▶ **PROBLEM DESCRIPTION**
Take every line from the first down to the line with "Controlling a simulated" and set it down exactly, without the pictures.
=== RECORDED DATA ===
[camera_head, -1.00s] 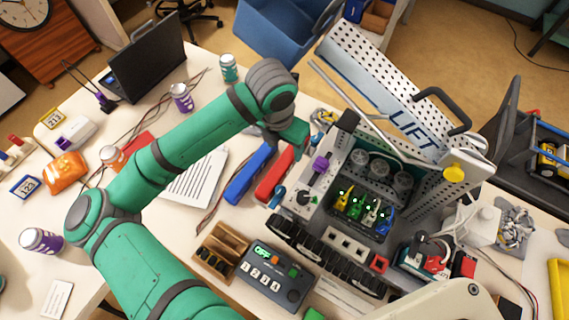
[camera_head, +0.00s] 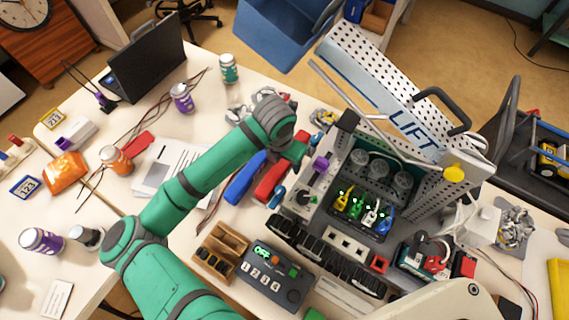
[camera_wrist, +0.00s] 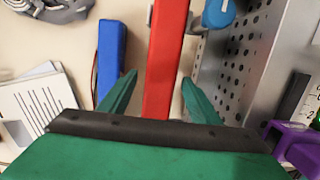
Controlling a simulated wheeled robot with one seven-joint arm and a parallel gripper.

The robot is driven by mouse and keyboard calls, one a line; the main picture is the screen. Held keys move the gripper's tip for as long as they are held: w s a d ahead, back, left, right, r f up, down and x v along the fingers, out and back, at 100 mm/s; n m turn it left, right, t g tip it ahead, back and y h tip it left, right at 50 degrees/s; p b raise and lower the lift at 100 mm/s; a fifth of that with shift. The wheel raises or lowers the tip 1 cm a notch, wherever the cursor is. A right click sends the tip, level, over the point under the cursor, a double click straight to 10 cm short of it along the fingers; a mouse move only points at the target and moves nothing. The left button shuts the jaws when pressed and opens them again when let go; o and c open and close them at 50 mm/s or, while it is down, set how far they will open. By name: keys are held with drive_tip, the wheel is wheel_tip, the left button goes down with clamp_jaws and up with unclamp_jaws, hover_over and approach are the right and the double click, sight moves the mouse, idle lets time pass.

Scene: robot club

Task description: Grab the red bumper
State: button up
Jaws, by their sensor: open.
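The red bumper (camera_head: 268,183) is a long red bar lying on the white table, left of the lift robot. It also shows in the wrist view (camera_wrist: 166,60), running lengthwise between my two green fingers. My gripper (camera_wrist: 160,92) is open, with one finger on each side of the red bar. I cannot tell how far above the bar the fingers are. In the head view my wrist hides the bar's far end, and my fingertips are not clear there.
A blue bar (camera_head: 243,178) lies close along the left of the red one. The lift robot's perforated metal side (camera_wrist: 235,70) stands close on the right, with a blue round part (camera_wrist: 218,13) near the bar. A control box (camera_head: 275,275) and a wooden tray (camera_head: 222,240) sit in front.

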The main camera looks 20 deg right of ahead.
===
▶ **RESULT OF THE EXERCISE**
[camera_head, -1.00s] 
[camera_head, +0.00s] 
[camera_wrist, +0.00s] 
Controlling a simulated wheeled robot with one seven-joint arm and a parallel gripper.

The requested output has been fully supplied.